PROMPT :: Below this line is a set of entries; quote exactly the lines from the line that contains "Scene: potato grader" to the line that contains "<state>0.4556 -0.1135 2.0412", both lines included.

(Robot episode rows)
====
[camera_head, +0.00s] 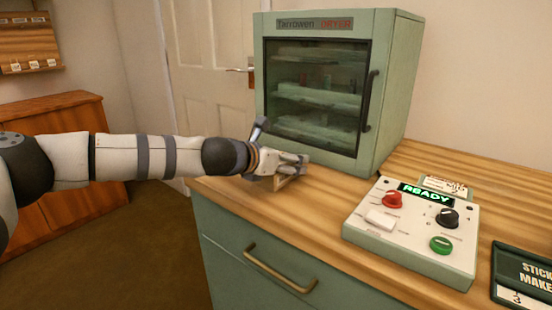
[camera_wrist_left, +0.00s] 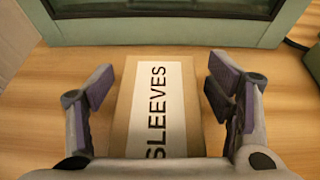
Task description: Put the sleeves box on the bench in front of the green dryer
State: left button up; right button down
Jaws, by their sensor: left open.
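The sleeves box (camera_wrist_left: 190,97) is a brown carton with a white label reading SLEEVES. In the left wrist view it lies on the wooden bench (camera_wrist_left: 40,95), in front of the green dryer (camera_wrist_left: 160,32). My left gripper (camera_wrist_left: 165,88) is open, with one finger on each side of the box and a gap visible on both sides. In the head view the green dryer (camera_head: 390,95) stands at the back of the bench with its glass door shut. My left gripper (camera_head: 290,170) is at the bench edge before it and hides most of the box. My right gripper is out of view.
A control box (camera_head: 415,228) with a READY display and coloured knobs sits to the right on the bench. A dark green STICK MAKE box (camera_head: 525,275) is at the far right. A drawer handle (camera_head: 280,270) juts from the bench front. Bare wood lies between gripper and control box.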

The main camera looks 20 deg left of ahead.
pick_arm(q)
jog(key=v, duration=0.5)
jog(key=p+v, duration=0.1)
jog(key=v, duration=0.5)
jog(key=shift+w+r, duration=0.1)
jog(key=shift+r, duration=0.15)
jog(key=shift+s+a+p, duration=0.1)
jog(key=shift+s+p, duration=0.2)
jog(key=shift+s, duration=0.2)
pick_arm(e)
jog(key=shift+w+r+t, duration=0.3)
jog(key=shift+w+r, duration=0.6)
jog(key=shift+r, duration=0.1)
====
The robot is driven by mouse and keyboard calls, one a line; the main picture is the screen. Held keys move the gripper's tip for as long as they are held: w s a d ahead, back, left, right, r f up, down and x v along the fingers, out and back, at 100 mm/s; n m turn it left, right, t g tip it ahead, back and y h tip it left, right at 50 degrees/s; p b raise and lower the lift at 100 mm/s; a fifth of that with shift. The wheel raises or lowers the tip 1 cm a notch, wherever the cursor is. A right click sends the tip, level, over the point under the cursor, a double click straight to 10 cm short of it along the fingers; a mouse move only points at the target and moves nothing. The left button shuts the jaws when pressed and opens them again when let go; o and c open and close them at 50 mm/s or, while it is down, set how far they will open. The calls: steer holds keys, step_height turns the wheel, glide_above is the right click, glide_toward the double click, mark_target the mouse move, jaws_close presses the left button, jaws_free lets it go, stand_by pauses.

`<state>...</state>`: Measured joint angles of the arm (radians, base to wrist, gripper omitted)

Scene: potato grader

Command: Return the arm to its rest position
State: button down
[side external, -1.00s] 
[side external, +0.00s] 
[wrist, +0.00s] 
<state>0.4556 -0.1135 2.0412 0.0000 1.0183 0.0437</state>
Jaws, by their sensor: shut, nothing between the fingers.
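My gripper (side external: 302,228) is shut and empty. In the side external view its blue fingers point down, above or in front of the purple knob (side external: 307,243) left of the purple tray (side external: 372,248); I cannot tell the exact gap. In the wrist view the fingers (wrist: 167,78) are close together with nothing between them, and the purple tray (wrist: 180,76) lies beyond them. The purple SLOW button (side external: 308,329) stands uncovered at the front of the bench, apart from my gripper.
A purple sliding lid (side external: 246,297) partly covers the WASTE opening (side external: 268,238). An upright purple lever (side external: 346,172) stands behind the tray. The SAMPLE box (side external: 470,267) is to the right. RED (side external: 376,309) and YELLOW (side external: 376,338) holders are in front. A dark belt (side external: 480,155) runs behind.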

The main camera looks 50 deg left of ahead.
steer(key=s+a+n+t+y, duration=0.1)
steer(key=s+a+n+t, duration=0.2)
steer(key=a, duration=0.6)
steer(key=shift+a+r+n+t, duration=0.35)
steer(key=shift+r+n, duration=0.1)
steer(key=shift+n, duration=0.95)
====
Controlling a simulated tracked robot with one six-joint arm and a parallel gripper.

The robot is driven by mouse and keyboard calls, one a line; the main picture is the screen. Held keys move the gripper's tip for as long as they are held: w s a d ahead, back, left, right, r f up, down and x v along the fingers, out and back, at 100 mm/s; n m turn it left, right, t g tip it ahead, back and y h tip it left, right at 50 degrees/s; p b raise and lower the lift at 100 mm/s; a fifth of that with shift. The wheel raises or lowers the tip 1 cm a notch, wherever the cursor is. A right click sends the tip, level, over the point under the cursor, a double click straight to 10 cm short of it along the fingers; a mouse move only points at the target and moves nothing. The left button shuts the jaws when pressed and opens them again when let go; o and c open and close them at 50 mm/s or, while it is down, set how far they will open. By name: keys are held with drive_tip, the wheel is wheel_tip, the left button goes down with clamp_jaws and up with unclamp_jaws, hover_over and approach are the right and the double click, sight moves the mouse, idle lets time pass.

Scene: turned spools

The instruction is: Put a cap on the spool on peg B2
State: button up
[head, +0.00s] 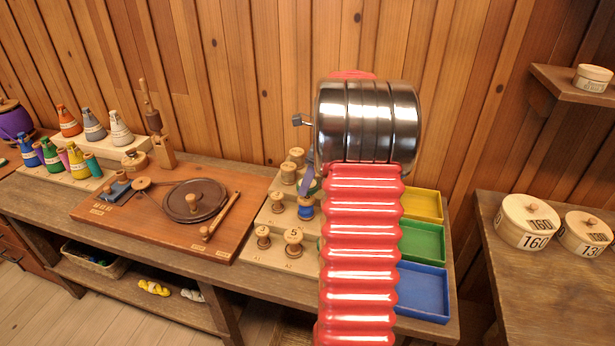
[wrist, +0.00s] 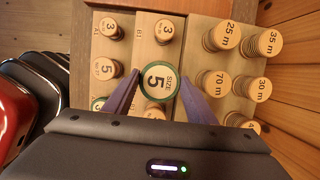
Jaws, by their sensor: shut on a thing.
====
SOLVED EXERCISE ::
Scene: potato grader

Command: Return the arm to its rest position
State: button down
[side external, -1.00s] 
[side external, +0.00s] 
[wrist, +0.00s] 
<state>0.4556 -0.1135 2.0412 0.0000 1.0183 0.0437</state>

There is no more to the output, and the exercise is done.